I worked for a newspaper doing ads for a while, and despite that I tried very hard to give clients a high quality product (well, as high quality as you can when clients insist on filling their ad with useless crap and clutter). I worked mainly in Illustrator, and occassionally in Photoshop. Most of the people at the newspaper used something called "Multi-Ad".
After a few months there was an email circulated to my boss and the heads of other departments from a guy in another department talking about how I was being difficult by refusing to work in Multi Ad like everyone else. I fired back with Adobe is the world wide leaders in design software, that every design studio in the country, if not the world, use Illustrator and Photoshop, and that I was trying to work up to a professional standard. I then suggested that the head of that department train HIS people on the better software, because we should be working UP to a standard, not dragging people down to a lower one. He came to my desk and quietly asked for a truce, stating that I wrote much better than he did haha.

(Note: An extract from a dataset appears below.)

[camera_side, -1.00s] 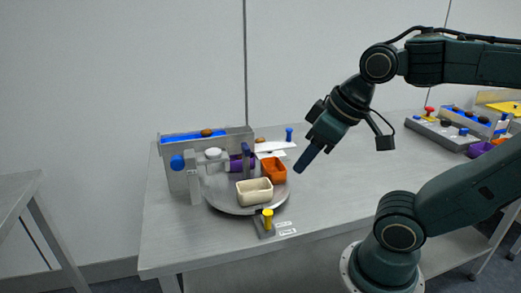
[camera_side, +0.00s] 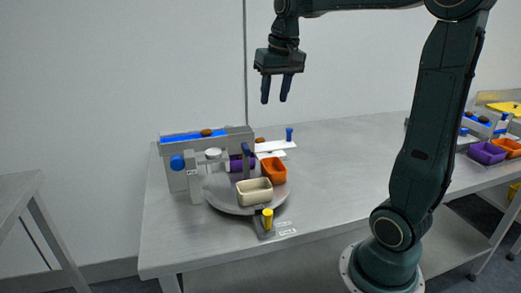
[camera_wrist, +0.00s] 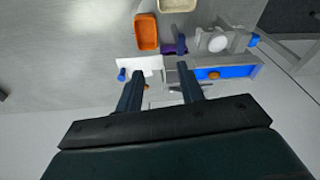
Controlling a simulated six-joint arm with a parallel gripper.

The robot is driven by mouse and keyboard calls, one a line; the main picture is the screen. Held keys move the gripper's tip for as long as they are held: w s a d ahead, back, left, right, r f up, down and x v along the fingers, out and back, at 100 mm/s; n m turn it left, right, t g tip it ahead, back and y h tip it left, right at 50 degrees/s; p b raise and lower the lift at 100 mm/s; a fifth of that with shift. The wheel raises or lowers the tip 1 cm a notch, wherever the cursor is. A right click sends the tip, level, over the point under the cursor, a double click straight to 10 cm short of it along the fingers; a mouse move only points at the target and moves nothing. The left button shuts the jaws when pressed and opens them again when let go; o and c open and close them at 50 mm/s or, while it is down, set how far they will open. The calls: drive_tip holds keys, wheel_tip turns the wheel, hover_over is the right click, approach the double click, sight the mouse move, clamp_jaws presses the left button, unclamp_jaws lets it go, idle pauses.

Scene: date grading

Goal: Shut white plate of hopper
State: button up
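The white plate (camera_side: 279,147) sticks out to the right of the grey hopper (camera_side: 240,133) and carries an upright blue knob (camera_side: 289,134). In the wrist view the plate (camera_wrist: 150,64) lies beyond my fingers, its blue knob (camera_wrist: 122,74) at the left end. My gripper (camera_side: 274,101) points down, open and empty, in the air above the plate and touching nothing. Its two fingers stand apart in the wrist view (camera_wrist: 160,88). A brown date (camera_side: 206,133) lies on the hopper's blue strip; another (camera_side: 260,140) shows just behind the plate.
A round grey turntable (camera_side: 220,200) in front of the hopper bears a cream tray (camera_side: 255,198), an orange tray (camera_side: 274,176) and a purple tray. A yellow knob (camera_side: 267,218) stands at its front. The table's middle is clear. More trays stand far right.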

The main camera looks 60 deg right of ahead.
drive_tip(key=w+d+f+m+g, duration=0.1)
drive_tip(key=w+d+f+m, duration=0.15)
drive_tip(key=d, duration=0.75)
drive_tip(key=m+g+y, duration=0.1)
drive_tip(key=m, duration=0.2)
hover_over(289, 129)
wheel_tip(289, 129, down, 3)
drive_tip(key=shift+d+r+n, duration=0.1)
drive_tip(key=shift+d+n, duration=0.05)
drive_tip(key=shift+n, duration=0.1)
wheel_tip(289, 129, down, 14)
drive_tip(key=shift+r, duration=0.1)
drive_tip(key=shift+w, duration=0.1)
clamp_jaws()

Of course I think I would have been a little less harsh for a freelance client rather than an internal department butting of heads, but still, it's ok to defend your position and point out when someone is obviously wrong. Clients, especially small ones, have crazy ideas and they sometimes need to be set straight.
stoph
September 25th, 2008, 08:23 AM
i love it when clients have no clear vision as to what they want. which makes everyones job difficult seeing as the client is always right. what..? who made that rule?
:nohope:
Undertow
September 25th, 2008, 11:25 AM
i love it when clients have no clear vision as to what they want. which makes everyones job difficult seeing as the client is always right. what..? who made that rule?
:nohope:
On the flip side is the artist who takes direction poorly which stretches out the time it takes for the job to get done, and then the artist complains that a project is taking too long to complete.
Dougbot
September 25th, 2008, 01:23 PM
I have a bajillion of these. One favorite though was, "Make a dinosaur like creature, but not really a dinosaur. Like this this lived fifty years ago instead of a 150 million years ago." I worked out this feathered thing that was prehistoric looking, but maybe could have survived the ice age. It was apparently way off the mark. "Could you go in more of a classic direction, like a t-rex? Maybe it's like a rhino slash t-rex." So I drew a T-Rex with a horn. BINGO!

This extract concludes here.